万歳橋 (ばんせいばし)

■市報はぎ 平成6年(1994)11月15日号掲載



 万歳橋は、萩城本丸跡にある指月公園内の志都岐山神社前の庭池に架かる石橋です。もともと藩校明倫館の聖廟前のはん水中央に架けられていたものです。はん水ははん池ともいい、中国上代の形式を模倣したもので、明倫館だけでなく他藩の多くの藩校にも、同じように聖廟の前にはん水を巡らして、その中央に石橋を架けていました。嘉永2年(1849)明倫館が萩城三の丸に当たる堀内から江向に新築、拡充されたときに、諸侯の学校であることを象徴して聖廟前に池を掘り、そこに架けられたのがこの橋です。
 橋は花崗岩でつくられており、中国風のデザインを施した太鼓橋(反橋)で、長さが約4メートル、幅が約3メートルほどあります。
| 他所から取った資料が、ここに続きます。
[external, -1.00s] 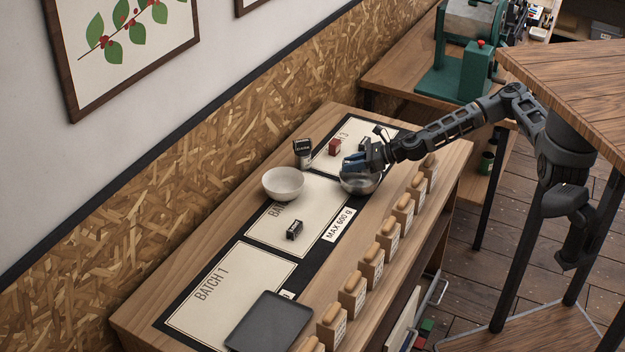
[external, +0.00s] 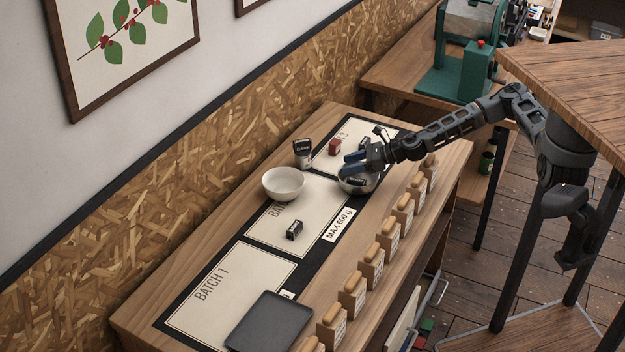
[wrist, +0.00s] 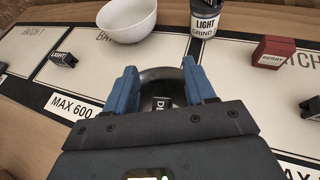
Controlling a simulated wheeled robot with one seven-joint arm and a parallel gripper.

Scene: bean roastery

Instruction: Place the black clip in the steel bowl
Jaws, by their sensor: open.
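The steel bowl (external: 372,185) stands on the workbench beside the batch mat, under my gripper (external: 353,167). In the wrist view my gripper (wrist: 160,70) is open, its two blue fingers apart over the bowl (wrist: 152,76). A black clip (wrist: 161,103) with pale lettering starting with D lies inside the bowl, between and below the fingers, partly hidden by my gripper's body. It also shows as a dark shape in the bowl in the external view (external: 357,181). Another black clip (external: 294,229), marked LIGHT (wrist: 63,59), lies on the mat.
A white bowl (external: 283,184) and a dark-lidded jar (external: 303,153) stand nearby. Several wooden label blocks (external: 371,265) line the front edge; a dark tray (external: 268,322) lies at the near end.

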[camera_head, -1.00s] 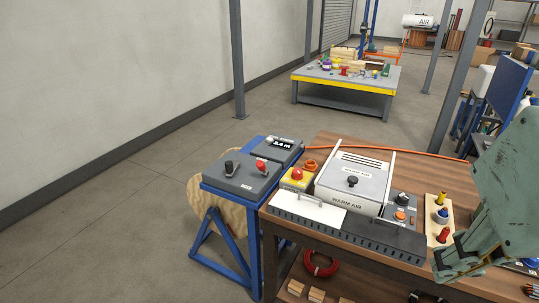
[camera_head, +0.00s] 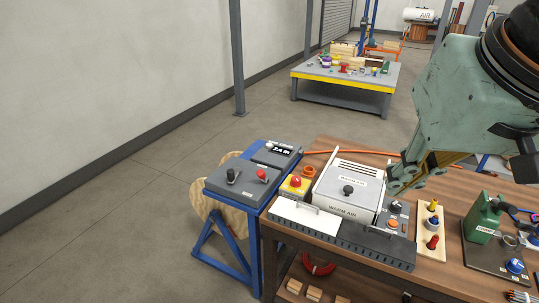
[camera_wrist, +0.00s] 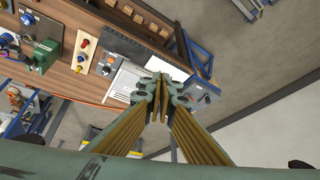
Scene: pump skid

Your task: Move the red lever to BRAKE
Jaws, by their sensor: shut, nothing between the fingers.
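The red lever (camera_head: 261,175) is a small red-topped handle on the sloped grey control panel (camera_head: 240,187) of the blue stand, left of the workbench. A black-knobbed lever (camera_head: 231,175) stands to its left on the same panel. Lettering on the panel is too small to read. My gripper (camera_head: 393,187) is shut and empty, over the bench at the right of the warm air box, well to the right of the red lever.
The warm air box (camera_head: 350,188) and a red emergency button on a yellow base (camera_head: 296,182) stand between my gripper and the panel. A display box (camera_head: 278,152) adjoins the panel.

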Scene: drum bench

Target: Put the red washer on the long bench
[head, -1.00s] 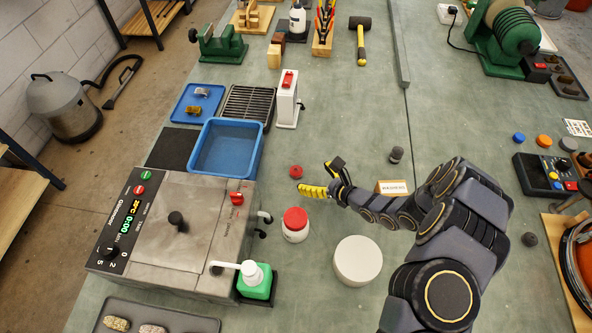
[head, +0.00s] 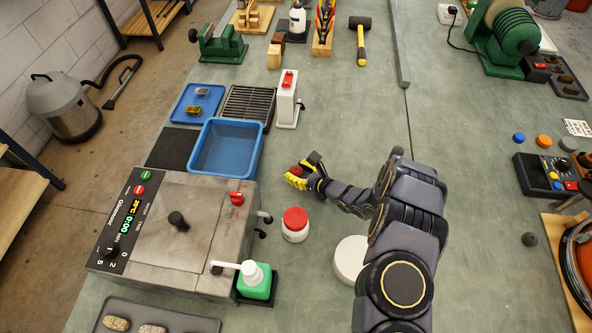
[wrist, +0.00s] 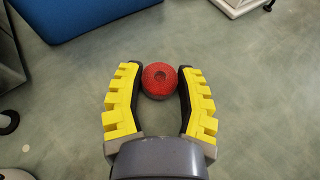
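The red washer (head: 296,170) is a small round red piece with a darker side. It sits on the grey-green long bench (head: 330,110), right of the blue tub. In the wrist view the washer (wrist: 159,78) lies between the tips of my gripper's two yellow-padded fingers. My gripper (head: 301,169) is open around it; narrow gaps show between the washer and the fingers (wrist: 158,70). Whether the washer touches the bench directly is hard to see.
The blue tub (head: 254,158) stands left of my gripper. A red-lidded white jar (head: 295,232) stands just below it, and a white round block (head: 349,262) is partly behind my arm.

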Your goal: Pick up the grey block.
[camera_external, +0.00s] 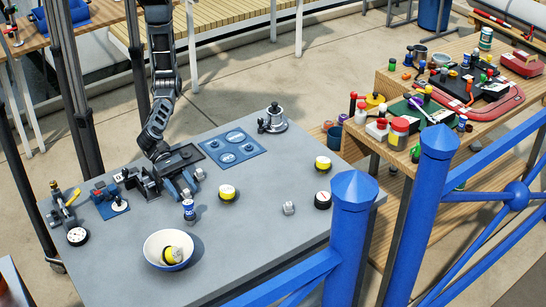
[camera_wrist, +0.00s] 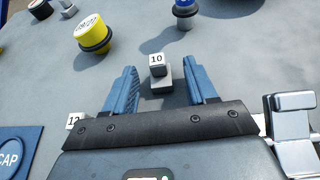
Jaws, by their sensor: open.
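My gripper (camera_wrist: 158,88) is open, low over the grey table, with blue fingers pointing away in the wrist view. A small grey block (camera_wrist: 157,86) lies between and just ahead of the fingertips. A piece with a white face marked "10" (camera_wrist: 156,59) shows at its far end; I cannot tell whether they are one piece. The fingers look apart from it. In the external view my gripper (camera_external: 187,185) is at the table's left middle, and the block there is hard to make out. Another small grey block (camera_external: 289,208) sits apart at the table's right.
A white bowl (camera_external: 152,254) holds a yellow item. A blue panel (camera_external: 240,143) lies behind. A silver metal piece (camera_wrist: 294,125) is close to my gripper's right. The table's front right is mostly clear.

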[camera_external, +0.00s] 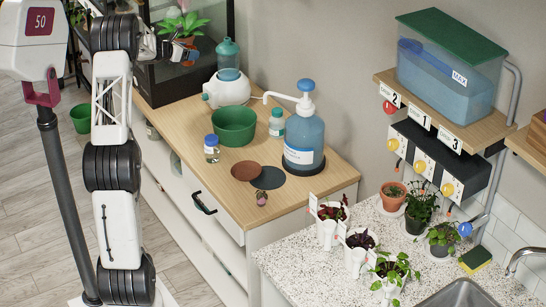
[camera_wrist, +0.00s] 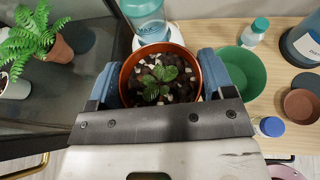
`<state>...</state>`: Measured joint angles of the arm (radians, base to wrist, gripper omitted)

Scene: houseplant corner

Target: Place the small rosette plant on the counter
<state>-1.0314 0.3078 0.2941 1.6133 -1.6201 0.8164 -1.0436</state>
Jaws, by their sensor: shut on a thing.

明治11年(1878)萩城本丸跡内に志都岐山神社の前身である山口の豊栄・野田神社の遙拝所ができたとき、庭池がつくられ現在の場所に移されたといわれています。江戸時代の藩校の貴重な遺構として、昭和48年(1973)に萩市の文化財に指定されました。
 なお橋の左手には、萩藩永代家老福原氏の萩屋敷の書院が建っています。この書院も萩市の文化財に指定されており、明治15年(1882)に萩城三の丸にあった福原氏の上屋敷から、志都岐山神社の社務所として移築されたといわれています。